## EXTRACTED RECORDS
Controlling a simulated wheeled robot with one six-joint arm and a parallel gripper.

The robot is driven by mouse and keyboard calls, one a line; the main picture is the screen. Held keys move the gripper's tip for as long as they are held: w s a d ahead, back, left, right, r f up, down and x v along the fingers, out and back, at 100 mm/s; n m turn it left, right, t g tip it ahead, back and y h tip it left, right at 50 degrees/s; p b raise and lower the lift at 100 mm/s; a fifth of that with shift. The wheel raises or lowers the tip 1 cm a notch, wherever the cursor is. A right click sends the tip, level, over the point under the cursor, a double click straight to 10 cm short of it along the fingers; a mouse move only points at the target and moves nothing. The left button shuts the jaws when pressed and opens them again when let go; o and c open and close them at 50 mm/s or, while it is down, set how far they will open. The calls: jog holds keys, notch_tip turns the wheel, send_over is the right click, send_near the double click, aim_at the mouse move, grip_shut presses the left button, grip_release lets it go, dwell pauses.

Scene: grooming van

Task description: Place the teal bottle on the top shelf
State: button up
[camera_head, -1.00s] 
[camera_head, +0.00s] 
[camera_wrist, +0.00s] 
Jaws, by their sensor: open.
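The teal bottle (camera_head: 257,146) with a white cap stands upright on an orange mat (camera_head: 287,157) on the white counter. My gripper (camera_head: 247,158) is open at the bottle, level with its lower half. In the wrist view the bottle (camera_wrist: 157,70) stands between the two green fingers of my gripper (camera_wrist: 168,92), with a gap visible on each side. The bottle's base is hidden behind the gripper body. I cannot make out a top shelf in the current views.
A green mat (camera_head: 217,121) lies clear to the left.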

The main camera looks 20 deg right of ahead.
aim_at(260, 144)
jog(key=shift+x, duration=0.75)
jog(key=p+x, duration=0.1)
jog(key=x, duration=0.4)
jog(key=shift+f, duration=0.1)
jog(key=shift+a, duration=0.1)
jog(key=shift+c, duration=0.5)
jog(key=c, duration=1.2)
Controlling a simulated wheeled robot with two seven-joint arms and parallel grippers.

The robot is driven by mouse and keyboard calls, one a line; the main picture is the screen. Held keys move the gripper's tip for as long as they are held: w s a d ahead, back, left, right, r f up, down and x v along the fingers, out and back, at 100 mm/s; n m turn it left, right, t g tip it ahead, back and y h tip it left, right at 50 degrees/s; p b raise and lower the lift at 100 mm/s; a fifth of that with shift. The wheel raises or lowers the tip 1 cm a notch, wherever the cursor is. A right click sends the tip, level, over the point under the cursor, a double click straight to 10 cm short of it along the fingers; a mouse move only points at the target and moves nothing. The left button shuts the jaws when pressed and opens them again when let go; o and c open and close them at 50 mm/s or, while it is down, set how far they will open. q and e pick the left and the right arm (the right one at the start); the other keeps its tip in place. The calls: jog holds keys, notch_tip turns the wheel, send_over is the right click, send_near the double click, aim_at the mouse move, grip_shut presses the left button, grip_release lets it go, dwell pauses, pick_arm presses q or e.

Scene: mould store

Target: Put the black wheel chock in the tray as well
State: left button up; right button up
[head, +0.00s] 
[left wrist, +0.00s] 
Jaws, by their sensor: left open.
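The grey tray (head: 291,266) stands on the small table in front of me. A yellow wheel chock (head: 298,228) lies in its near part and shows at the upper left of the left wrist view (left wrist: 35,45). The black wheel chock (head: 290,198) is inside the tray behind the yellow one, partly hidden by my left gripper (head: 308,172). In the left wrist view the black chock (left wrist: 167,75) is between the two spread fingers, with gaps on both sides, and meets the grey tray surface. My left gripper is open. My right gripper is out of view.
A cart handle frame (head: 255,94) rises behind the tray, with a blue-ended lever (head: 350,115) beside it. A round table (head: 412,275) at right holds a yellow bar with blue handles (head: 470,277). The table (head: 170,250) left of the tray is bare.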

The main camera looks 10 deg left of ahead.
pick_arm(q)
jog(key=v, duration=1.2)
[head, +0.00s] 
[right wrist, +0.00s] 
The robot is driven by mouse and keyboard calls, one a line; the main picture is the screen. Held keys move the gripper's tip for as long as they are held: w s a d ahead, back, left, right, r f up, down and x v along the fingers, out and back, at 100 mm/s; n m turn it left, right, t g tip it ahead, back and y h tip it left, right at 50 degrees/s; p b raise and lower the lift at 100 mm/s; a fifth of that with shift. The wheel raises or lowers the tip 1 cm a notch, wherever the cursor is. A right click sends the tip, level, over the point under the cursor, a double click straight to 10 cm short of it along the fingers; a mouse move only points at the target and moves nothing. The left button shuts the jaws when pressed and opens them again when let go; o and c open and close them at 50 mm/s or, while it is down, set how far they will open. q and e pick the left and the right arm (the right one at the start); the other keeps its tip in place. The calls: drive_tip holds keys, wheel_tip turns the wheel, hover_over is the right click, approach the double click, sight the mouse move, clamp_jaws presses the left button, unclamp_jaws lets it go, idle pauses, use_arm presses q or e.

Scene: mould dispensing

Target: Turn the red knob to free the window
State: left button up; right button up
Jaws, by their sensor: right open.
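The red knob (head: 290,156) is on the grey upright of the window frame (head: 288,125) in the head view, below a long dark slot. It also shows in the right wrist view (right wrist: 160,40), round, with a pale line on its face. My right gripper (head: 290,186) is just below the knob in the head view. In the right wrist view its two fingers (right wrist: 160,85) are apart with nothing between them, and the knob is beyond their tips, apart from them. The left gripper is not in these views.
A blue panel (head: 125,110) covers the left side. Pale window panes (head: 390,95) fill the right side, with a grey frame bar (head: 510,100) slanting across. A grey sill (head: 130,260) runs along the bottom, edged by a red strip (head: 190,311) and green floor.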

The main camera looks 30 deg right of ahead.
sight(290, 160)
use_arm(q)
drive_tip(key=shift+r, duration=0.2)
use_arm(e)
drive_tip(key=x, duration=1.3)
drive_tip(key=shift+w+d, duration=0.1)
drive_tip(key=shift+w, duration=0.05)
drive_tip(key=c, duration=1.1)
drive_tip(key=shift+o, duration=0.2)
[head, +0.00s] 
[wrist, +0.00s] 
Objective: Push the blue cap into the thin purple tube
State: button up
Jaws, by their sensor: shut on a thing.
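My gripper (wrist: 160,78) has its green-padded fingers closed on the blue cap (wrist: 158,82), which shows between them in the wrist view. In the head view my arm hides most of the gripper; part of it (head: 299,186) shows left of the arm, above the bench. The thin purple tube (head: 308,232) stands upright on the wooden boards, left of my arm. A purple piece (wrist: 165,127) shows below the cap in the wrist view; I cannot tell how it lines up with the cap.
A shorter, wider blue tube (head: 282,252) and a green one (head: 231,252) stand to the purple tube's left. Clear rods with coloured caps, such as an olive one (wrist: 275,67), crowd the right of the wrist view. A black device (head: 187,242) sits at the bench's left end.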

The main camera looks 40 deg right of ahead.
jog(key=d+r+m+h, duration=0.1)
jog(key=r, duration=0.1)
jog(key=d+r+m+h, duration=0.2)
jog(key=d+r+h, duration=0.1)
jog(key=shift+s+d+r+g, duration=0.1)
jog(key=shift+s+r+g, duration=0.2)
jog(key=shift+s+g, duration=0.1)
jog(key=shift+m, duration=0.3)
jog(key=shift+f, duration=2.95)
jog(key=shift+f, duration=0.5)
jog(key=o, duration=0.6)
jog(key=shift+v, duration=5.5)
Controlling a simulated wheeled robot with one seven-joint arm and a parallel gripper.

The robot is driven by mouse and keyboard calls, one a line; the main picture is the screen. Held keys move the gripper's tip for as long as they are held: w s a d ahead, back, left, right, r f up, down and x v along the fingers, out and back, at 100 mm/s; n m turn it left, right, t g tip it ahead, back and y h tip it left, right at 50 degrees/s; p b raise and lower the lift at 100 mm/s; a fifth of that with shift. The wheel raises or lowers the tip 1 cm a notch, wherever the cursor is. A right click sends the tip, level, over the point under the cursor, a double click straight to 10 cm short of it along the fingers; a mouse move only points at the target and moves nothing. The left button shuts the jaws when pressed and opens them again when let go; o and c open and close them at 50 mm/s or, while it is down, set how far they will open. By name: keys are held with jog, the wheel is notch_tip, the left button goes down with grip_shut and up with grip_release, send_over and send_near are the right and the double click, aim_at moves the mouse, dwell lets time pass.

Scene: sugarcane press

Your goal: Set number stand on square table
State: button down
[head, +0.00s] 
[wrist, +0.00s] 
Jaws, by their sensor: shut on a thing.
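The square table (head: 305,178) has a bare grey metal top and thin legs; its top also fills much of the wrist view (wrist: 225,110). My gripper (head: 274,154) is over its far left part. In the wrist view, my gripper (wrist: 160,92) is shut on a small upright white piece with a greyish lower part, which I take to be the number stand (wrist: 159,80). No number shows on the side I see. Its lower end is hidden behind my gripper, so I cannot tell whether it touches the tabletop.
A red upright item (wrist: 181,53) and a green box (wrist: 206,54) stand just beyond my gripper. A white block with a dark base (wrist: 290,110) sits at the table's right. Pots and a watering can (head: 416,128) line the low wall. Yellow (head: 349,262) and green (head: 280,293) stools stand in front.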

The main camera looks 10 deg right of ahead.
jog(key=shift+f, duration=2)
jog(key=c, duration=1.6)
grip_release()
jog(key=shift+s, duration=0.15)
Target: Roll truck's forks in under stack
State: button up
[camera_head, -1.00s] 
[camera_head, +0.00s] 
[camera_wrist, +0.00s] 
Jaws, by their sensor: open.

## AIM
Quote word for word the lines from the line holding "Jaws, by their sensor: left open." through the line holding "[right wrist, +0.00s]"; include both of those lines and add nothing.

## OUTPUT OF THE TASK
Jaws, by their sensor: left open.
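The grey tray (head: 291,266) stands on the small table in front of me. A yellow wheel chock (head: 298,228) lies in its near part and shows at the upper left of the left wrist view (left wrist: 35,45). The black wheel chock (head: 290,198) is inside the tray behind the yellow one, partly hidden by my left gripper (head: 308,172). In the left wrist view the black chock (left wrist: 167,75) is between the two spread fingers, with gaps on both sides, and meets the grey tray surface. My left gripper is open. My right gripper is out of view.
A cart handle frame (head: 255,94) rises behind the tray, with a blue-ended lever (head: 350,115) beside it. A round table (head: 412,275) at right holds a yellow bar with blue handles (head: 470,277). The table (head: 170,250) left of the tray is bare.

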The main camera looks 10 deg left of ahead.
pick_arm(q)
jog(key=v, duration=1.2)
[head, +0.00s] 
[right wrist, +0.00s] 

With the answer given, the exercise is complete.